AlexChesser / lgtm-shipit

The project organization repository for the LGTM: ShipIt! podcast.
MIT License
3 stars 0 forks source link

Accessibility: consider a transcription service #7

Open AlexChesser opened 3 years ago

AlexChesser commented 3 years ago

theshrike79 1 day ago [–] Please provide a text version of the content. Podcasts aren't searchable, they aren't skimmable and their content isn't indexed in search engines. Text is.

AlexChesser commented 3 years ago

+1

Beyond all those very pragmatic reasons, there are also people like me whose personality type (introversion) makes us find listening to audio an emotionally draining task as it simulates interacting with people. I don't get energized by it--it is work. And why should I give you my working energy when I could just as easily have skim-read a transcript or blog post with the same information and gotten energized by the self-study approach?

THAT SAID, you said that you want to do interviews... and that is something that really calls out for an audio medium. Sure you can transcribe it, and people like me appreciate the transcription, but I recognize that the audio is the original source material and transcription is an additional expense. I'd rather have the full interview available than some highly edited transcript... but I would hope that there is at least a short summary of the content in the description of each segment.

AlexChesser commented 3 years ago

I use Descript for my podcast, £22 a month gets me ~30 hours of transcription. This probably sounds like an ad but really, it’s one of the best software products I’ve used in a very long time.
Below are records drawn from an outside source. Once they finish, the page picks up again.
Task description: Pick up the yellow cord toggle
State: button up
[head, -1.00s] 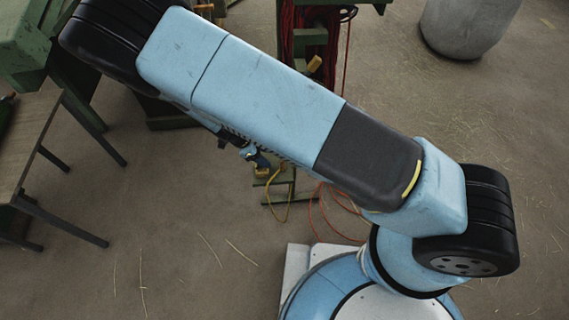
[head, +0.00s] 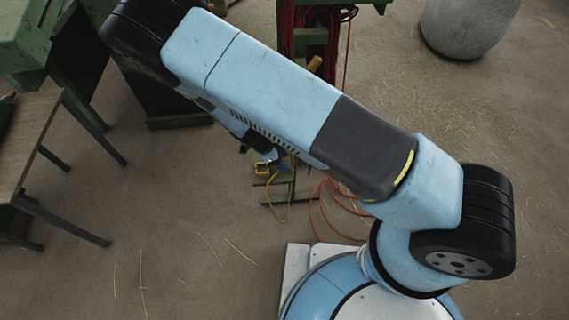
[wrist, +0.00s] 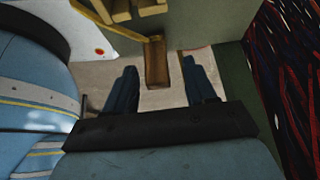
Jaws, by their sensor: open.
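The yellow cord toggle (head: 262,169) hangs low beside the green stand in the head view, with a yellow cord looping below it. In the wrist view a brownish-yellow block (wrist: 157,63), which looks like the toggle, lies between my two blue fingers, with a yellow strip or cord running from its top to the upper left. My gripper (wrist: 159,66) is open, with a gap on each side of the block. In the head view my gripper (head: 271,156) is partly hidden under my forearm, just above the toggle. Whether they touch there is unclear.
A green stand (head: 303,38) holds dark red cord, which also fills the right of the wrist view (wrist: 290,80). Orange cord (head: 325,215) loops on the floor by my base. A table (head: 25,140) stands at left and a grey drum (head: 462,28) at top right.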

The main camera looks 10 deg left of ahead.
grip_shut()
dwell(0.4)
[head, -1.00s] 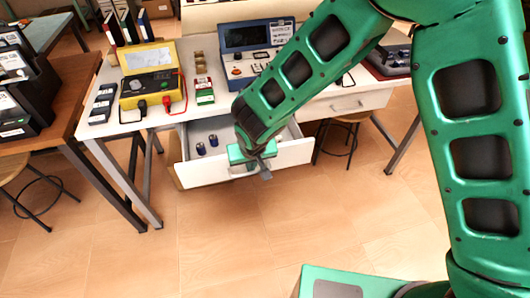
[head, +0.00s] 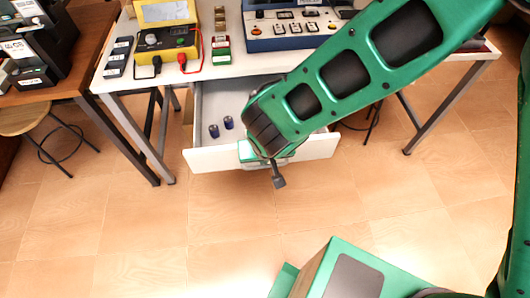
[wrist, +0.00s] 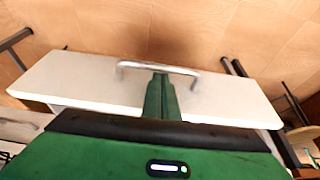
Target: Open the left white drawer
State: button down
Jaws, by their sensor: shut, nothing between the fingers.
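The left white drawer (head: 213,160) stands pulled out below the white table, with its grey interior showing. Two small dark blue cylinders (head: 221,127) stand inside it. Its metal handle (wrist: 158,67) runs along the front panel, clear in the wrist view. My gripper (head: 247,151) is at the drawer front, partly hidden by my wrist in the head view. In the wrist view, my gripper's green fingers (wrist: 160,94) are together, over the drawer front and right by the handle bar. They hold nothing. I cannot tell whether they touch the bar.
The white table (head: 222,66) carries a yellow meter case (head: 166,38), a blue instrument panel (head: 288,28) and small black boxes (head: 119,57). Its metal legs stand on either side. A wooden stool (head: 22,118) is at left. The floor in front is clear.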

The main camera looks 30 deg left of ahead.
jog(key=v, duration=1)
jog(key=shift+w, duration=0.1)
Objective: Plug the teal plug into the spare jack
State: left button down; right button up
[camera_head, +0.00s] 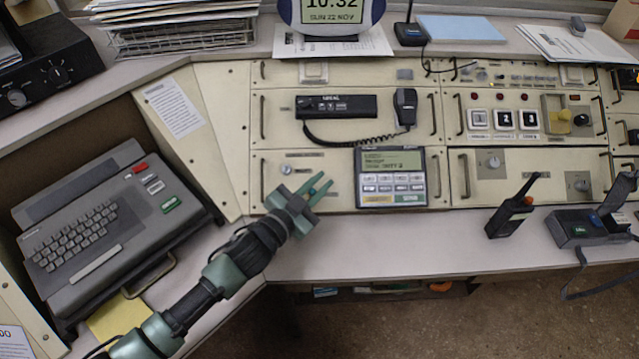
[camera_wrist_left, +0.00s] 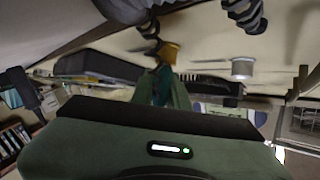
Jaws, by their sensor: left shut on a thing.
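My left gripper (camera_head: 318,190) reaches in front of the lower left console panel, fingers pointing up and right. It also shows in the left wrist view (camera_wrist_left: 166,92), where the fingers are close together around a small teal piece, which looks like the teal plug (camera_wrist_left: 163,76). The plug is mostly hidden by the fingers. Beyond the fingertips are a gold cylinder (camera_wrist_left: 170,52) and a silver cylinder (camera_wrist_left: 243,68), with dark ribbed parts above. I cannot tell which fitting is the spare jack. A round silver fitting (camera_head: 286,169) shows on the panel left of the gripper. My right gripper is not in view.
A display unit with keys (camera_head: 391,178) stands just right of the gripper. A radio with a corded handset (camera_head: 404,107) is above. A keyboard machine (camera_head: 105,225) is at left; a handheld radio (camera_head: 512,208) stands at right. The desk front (camera_head: 400,245) is clear.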

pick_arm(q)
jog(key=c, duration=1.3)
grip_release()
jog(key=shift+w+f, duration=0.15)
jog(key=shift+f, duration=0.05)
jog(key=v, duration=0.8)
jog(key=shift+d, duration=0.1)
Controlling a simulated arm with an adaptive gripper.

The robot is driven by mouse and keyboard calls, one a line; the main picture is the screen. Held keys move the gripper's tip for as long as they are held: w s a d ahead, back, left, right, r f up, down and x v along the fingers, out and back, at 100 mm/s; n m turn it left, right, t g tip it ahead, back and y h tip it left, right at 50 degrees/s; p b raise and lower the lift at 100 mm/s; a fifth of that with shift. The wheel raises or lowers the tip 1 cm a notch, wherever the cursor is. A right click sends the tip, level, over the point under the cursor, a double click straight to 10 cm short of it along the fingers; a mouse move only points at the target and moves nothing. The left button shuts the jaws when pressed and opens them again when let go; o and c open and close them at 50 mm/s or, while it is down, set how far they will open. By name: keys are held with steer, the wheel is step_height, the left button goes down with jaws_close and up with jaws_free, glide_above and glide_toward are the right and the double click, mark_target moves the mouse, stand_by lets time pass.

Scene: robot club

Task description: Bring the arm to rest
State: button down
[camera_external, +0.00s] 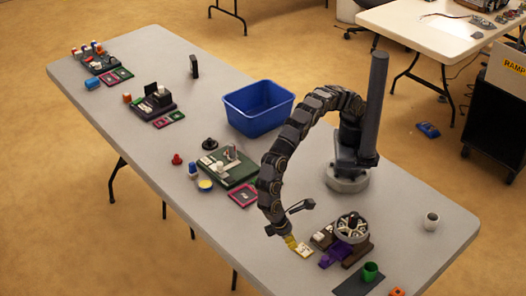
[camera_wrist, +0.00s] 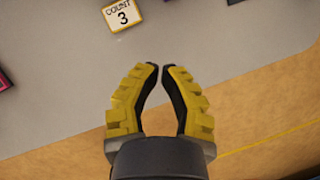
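My gripper (camera_external: 291,243) hangs low at the front side of the long grey table (camera_external: 130,140), with my arm arched over toward the camera from its base. In the wrist view its two yellow fingers (camera_wrist: 161,68) curve together until the tips almost meet. Nothing is held between them. A pale card (camera_external: 303,249) shows just right of my gripper in the external view. Below the fingers the wrist view shows table, its edge and the tan floor.
A brown-based round holder (camera_external: 352,228) and purple piece (camera_external: 333,254) stand right of my gripper. A green board (camera_external: 230,168) and blue bin (camera_external: 258,108) lie left. Several small sets fill the far end.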

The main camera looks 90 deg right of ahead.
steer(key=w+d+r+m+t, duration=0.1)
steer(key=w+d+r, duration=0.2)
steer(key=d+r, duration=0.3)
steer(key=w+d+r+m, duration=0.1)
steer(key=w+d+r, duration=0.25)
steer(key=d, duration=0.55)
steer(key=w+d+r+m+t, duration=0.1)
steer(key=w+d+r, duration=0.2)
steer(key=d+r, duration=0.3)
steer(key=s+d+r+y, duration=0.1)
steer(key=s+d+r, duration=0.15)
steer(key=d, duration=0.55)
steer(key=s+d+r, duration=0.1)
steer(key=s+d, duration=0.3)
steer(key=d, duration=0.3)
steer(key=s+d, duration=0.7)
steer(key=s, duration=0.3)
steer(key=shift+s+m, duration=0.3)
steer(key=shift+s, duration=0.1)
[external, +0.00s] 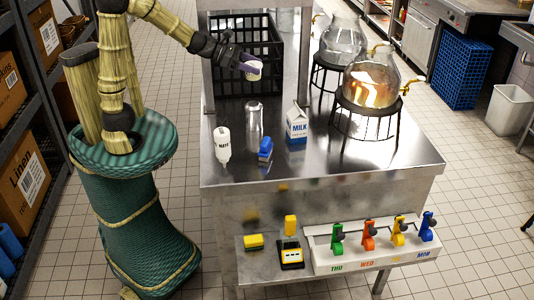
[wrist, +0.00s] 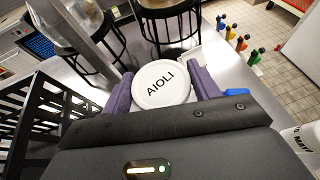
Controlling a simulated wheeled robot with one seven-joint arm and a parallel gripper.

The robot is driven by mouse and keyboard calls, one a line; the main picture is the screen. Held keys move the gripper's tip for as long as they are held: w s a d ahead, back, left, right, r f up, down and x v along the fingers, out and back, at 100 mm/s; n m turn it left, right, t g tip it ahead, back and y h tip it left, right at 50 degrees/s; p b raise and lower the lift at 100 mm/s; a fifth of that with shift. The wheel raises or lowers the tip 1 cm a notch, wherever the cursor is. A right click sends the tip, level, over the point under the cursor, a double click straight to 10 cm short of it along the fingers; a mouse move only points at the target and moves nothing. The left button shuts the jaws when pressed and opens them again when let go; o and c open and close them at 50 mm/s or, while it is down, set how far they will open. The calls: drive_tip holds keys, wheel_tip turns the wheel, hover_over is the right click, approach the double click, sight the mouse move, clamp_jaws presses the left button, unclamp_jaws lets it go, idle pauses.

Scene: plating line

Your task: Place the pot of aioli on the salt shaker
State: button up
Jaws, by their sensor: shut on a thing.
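The pot of aioli (wrist: 162,84) has a round white lid marked AIOLI. My gripper (external: 251,67) is shut on it, with one purple finger on each side, and holds it in the air above the steel table, in front of the black crate. The pot also shows in the external view (external: 253,75), tilted. A shiny, clear-looking cylinder (external: 254,117) stands upright on the table below the pot and apart from it; it looks like the salt shaker, though its detail is too small to be sure. I cannot make it out in the wrist view.
A mayo bottle (external: 223,145), a blue tool (external: 265,150) and a milk carton (external: 297,123) stand near the cylinder. The black crate (external: 232,80) is behind. Glass dispensers (external: 371,80) on black stands are at the right. The table's front strip is clear.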

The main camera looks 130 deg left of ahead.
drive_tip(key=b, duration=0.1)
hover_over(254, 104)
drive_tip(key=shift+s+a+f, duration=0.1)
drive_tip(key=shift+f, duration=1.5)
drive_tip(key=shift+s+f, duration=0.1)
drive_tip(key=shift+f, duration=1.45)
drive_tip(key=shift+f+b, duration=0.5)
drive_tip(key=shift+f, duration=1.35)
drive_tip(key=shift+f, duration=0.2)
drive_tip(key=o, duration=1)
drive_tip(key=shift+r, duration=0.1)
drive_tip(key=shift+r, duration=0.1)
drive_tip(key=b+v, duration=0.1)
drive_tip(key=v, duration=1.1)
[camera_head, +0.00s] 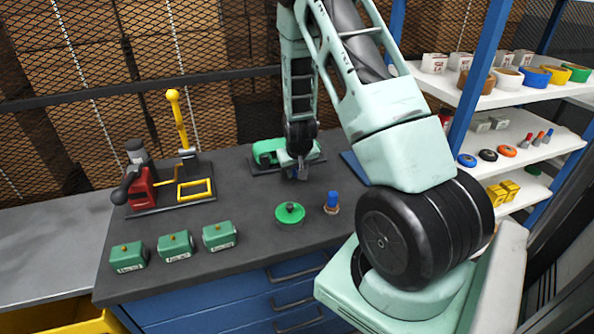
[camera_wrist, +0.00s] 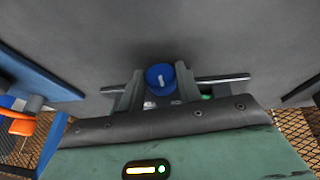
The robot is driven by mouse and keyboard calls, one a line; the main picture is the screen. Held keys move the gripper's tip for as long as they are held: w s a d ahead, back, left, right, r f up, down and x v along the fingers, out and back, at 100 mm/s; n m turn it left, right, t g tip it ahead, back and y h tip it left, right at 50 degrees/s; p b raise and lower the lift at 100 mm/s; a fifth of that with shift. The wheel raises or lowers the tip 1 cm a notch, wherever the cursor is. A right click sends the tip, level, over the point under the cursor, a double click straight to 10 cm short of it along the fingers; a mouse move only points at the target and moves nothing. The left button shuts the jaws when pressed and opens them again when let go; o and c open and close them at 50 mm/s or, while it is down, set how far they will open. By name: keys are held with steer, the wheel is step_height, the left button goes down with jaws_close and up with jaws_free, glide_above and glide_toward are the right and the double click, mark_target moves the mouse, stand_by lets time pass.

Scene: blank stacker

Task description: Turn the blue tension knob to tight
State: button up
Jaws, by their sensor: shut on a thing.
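The blue tension knob (camera_wrist: 153,75) shows in the wrist view as a round blue cap with a pale pointer line. The line runs nearly up and down in that picture, leaning slightly. My gripper (camera_wrist: 159,88) has one finger on each side of the knob and is shut on it. In the head view my gripper (camera_head: 299,172) reaches down at the front of a green machine (camera_head: 268,150) on a dark base. There the knob is mostly hidden by my gripper. Markings for tight cannot be read in either view.
A green round lidded thing (camera_head: 289,213) and a blue-topped piece (camera_head: 332,202) stand nearer on the dark bench (camera_head: 200,265). Several green blocks (camera_head: 176,245) line the front left. A red and yellow press (camera_head: 143,188) stands at left. Shelves (camera_head: 515,135) are at right.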

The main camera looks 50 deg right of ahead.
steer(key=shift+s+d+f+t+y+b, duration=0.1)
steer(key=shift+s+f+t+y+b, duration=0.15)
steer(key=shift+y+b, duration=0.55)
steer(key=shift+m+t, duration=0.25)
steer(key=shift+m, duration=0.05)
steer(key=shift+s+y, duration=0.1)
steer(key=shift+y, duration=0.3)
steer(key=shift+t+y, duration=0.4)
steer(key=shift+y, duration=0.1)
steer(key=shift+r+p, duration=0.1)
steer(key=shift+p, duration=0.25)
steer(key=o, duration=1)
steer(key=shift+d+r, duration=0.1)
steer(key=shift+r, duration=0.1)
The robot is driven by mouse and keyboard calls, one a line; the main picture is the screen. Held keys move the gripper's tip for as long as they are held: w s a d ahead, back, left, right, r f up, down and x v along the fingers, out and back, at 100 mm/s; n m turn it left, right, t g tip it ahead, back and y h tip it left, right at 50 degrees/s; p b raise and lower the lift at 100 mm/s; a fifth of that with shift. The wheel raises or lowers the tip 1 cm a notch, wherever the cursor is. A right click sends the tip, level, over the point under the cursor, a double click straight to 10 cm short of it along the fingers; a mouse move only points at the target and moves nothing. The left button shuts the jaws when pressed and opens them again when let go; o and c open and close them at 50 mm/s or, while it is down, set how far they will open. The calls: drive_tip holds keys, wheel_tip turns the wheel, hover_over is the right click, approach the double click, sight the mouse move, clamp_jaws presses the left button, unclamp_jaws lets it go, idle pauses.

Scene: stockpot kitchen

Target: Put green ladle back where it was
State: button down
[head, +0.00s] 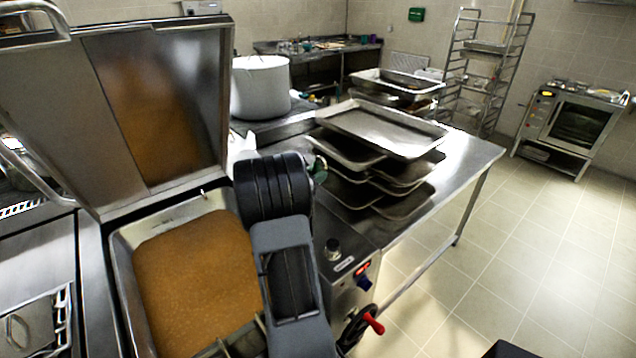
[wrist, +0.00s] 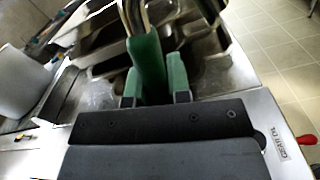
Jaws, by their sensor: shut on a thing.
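The green ladle is held in my gripper (wrist: 154,90), and its green handle (wrist: 148,58) rises between the two fingers in the wrist view. A curved metal part runs on from the handle at the top edge of that view; the rest of the ladle is cut off. In the head view my arm covers most of the gripper. A small green bit (head: 319,170) shows just right of the arm, beside the stacked trays; I cannot tell whether it is ladle or finger. The gripper is above the counter area between the brown-filled pan and the trays.
An open tilting pan (head: 124,262) of brown food stands at left, its lid (head: 160,100) raised. Stacked metal trays (head: 385,128) lie on the steel table (head: 468,152). A large white pot (head: 262,90) stands behind. A red-handled crank (head: 372,323) sticks out in front.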

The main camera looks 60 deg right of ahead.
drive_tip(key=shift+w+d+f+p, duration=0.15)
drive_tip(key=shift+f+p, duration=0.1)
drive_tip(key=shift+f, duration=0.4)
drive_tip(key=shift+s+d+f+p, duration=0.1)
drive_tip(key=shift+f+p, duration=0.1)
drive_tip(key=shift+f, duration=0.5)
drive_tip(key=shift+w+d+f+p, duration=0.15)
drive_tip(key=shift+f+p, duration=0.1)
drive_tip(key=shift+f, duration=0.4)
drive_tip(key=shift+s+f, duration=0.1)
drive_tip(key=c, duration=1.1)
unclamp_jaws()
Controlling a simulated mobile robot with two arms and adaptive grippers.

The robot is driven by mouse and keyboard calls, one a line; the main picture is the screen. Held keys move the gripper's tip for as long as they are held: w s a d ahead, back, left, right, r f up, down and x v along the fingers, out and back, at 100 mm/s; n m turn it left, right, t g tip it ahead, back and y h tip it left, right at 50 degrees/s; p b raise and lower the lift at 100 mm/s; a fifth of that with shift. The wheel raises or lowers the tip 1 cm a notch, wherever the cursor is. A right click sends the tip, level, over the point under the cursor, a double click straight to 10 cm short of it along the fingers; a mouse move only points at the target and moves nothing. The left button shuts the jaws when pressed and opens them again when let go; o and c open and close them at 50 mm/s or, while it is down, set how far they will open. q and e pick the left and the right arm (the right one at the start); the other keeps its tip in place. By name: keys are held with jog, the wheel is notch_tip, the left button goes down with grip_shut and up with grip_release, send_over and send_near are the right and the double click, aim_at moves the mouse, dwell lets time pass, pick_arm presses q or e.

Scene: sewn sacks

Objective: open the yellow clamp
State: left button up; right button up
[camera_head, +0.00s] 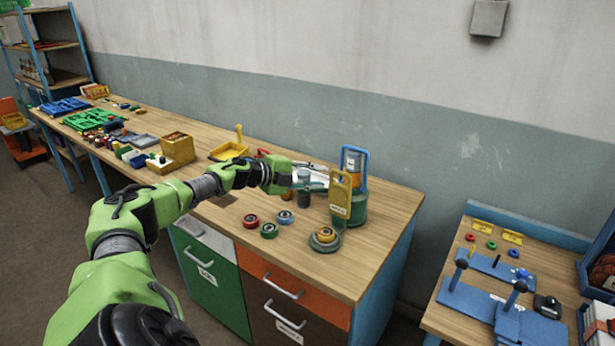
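A yellow upright piece (340,198) with a hole near its top and a pale label stands on the right part of the long bench. It is in front of a green-based device with a blue frame (367,170) and a grey cylinder. I take this yellow piece for the clamp, but its jaws cannot be made out. My left gripper (316,181) reaches in from the left, with its tips just left of the yellow piece. I cannot tell whether they touch it. The fingers blend with grey items behind, so their opening is unclear. My right gripper is out of view.
A yellow tray (229,151) with an upright post is behind my arm. The bench's right end is clear. A lower table (455,325) with blue fixtures stands at right.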

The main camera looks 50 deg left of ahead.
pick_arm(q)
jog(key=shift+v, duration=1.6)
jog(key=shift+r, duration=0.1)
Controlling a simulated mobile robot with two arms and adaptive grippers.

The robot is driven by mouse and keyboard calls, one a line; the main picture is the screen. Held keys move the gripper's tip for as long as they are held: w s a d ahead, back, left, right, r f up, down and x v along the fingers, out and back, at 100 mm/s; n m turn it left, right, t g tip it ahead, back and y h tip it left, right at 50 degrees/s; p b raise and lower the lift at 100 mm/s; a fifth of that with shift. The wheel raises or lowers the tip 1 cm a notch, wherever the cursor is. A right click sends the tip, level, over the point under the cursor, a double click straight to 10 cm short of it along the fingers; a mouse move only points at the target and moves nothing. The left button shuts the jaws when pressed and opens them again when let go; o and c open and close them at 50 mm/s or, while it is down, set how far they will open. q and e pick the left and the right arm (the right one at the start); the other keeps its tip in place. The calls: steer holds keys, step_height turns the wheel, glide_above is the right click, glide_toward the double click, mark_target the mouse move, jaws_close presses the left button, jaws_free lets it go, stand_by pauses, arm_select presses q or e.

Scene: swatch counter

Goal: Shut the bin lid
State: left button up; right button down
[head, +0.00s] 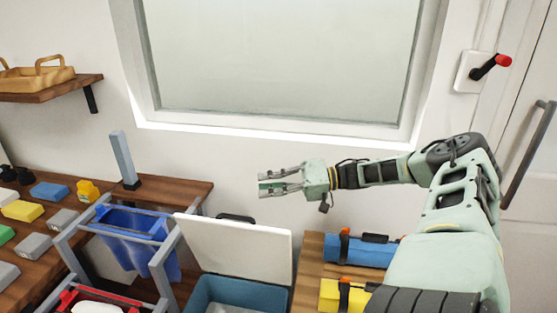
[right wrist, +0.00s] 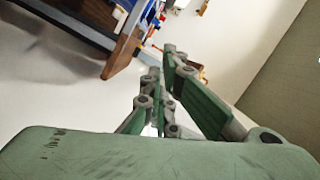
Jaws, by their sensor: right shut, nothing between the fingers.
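The bin (head: 235,296) is a blue-teal box at the bottom middle of the head view, and its inside shows. Its white lid (head: 235,249) stands raised and tilted up at the back, with a dark handle (head: 236,218) at its top edge. My right gripper (head: 262,186) is shut and empty, pointing left in the air above the lid and apart from it. In the right wrist view the right gripper's green fingers (right wrist: 163,75) show with nothing held. My left gripper is not in view.
A rack (head: 165,245) with a blue bag (head: 130,235) stands left of the bin. A counter with several coloured blocks is at the left. A wooden surface (head: 308,275) with blue (head: 352,251) and yellow (head: 335,295) rolls is at the right. A window (head: 280,60) is behind.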

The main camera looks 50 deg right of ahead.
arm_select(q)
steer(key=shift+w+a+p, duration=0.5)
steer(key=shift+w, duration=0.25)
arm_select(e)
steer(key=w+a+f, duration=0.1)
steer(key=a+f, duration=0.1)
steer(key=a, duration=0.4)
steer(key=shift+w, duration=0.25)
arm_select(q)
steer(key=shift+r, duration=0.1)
his is the most recent episode I’ve published, giant wall of text took a bit of editing but wouldn’t have been possible without Descript. https://www.mql.fm/005-working-in-martech-dan-graap

AlexChesser commented 3 years ago

prewett 12 hours ago [–] IBM Watson, Google, Azure, and AWS all have speech-to-text APIs. IBM's claims to distinguish between different voices, although when I used it a couple of years ago for Japanese it was a little lackluster. It's pretty inexpensive: IBM gives you 500 minutes free per month and is a few cents / minute thereafter; Google you gives 60 minutes free, and it's 4c/min thereafter. It's an API rather than a service, so you'd have to write a client to use it. IBM's API (and maybe the others) allows you to request time stamps on the output, so you could let people click on your transcription and seek directly to the part of the video they are interested in.I suppose you could always do it on your own machine with Sphinx, too, although I don't know how they compare to the others in accuracy.